Naturally, the following “Zion Land” is just about that, Ethiopia. See, to a Rasta, the current land of Israel is not the holy land. The actual land of Israel lies in Jah Halie Selassie’s country of Ethiopia, the ultimate Zion, “Land of the Lion of Judah / The root of David”. This belief is inherently tied with a form of international Black Liberation movement. The final dream-like track, really the most direct and declarative song on the album, is then the capsule of all sentiments of the preceding songs and then some. At its surface it works as a typical gospel praise of the lord and all saints, but it also sings praise to those carrying burdens of Black Nation’s freedom throughout history, as well as decrying the struggles currently perpetuated upon black people everywhere, once again calling for unity as the only true means of fighting back. The song is meditative, drawn-out, minimalistic, hypnotic in its cyclical repetition, and beautiful in the most subtle of ways.

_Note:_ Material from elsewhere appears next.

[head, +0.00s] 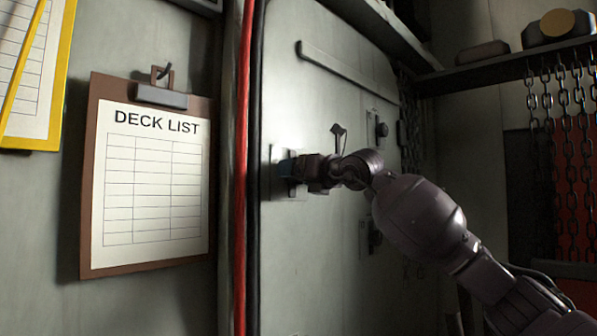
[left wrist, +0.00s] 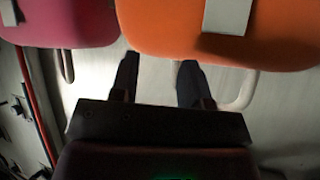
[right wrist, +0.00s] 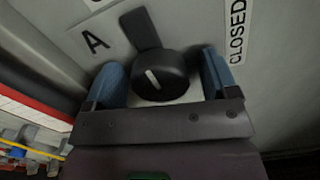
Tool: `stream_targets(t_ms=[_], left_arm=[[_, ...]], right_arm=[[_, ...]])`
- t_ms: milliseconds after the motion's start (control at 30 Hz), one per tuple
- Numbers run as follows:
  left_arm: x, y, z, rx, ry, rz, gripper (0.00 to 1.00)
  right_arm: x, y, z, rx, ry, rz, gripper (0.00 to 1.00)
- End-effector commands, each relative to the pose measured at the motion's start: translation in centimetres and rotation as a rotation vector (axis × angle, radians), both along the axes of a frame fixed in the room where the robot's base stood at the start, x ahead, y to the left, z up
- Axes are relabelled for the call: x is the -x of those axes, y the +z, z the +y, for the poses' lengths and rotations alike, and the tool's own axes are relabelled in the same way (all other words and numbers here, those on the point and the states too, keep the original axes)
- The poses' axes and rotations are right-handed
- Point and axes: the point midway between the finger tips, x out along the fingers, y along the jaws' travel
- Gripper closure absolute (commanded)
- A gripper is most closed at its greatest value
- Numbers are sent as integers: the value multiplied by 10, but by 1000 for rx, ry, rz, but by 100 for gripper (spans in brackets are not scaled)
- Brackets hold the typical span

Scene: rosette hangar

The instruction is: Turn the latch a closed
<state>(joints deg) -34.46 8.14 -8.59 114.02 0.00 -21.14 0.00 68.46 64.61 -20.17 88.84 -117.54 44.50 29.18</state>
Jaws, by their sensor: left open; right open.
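Latch a (right wrist: 160,80) is a black round knob with a white line and a flat black tab, beside a printed "A" in the right wrist view. Its tab points up, a little left, and away from the "CLOSED" label (right wrist: 237,32) at the right. My right gripper (right wrist: 163,74) is open, with one blue fingertip on each side of the knob. Whether they touch it I cannot tell. In the head view my right gripper (head: 289,168) is at the grey door (head: 310,100) and largely hides the latch. My left gripper (left wrist: 158,65) is open and empty in the left wrist view.
Other black latch fittings (head: 381,130) sit on the door. A red pipe (head: 243,130) runs down its left side, beside a "DECK LIST" clipboard (head: 150,240). Chains (head: 565,130) hang at the right. Orange (left wrist: 280,45) and pink (left wrist: 75,25) panels lie ahead of my left gripper.

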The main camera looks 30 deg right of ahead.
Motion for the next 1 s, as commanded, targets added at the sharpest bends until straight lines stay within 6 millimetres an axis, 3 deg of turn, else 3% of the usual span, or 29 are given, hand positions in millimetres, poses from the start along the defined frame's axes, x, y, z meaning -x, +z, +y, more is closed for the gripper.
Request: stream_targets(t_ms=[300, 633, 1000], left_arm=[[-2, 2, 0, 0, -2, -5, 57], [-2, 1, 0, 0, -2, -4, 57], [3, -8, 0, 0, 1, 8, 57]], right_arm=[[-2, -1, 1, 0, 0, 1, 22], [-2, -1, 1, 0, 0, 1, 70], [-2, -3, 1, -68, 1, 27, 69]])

Album’s final words are a direct call to action for all black people worldwide, but can be refrained for anyone living and struggling under the Western boot, the choking post-industrial world governed by imaginary consensus of a value of pieces of paper, holding everybody in a cage. The Babylon, the capitalist world. But most of all, it has played a cruel and unforgivable joke on black people of all nations, the true children of God, according to Rastafari. And those must “Break the bars asunder” and “Smite the tails of Babylon”.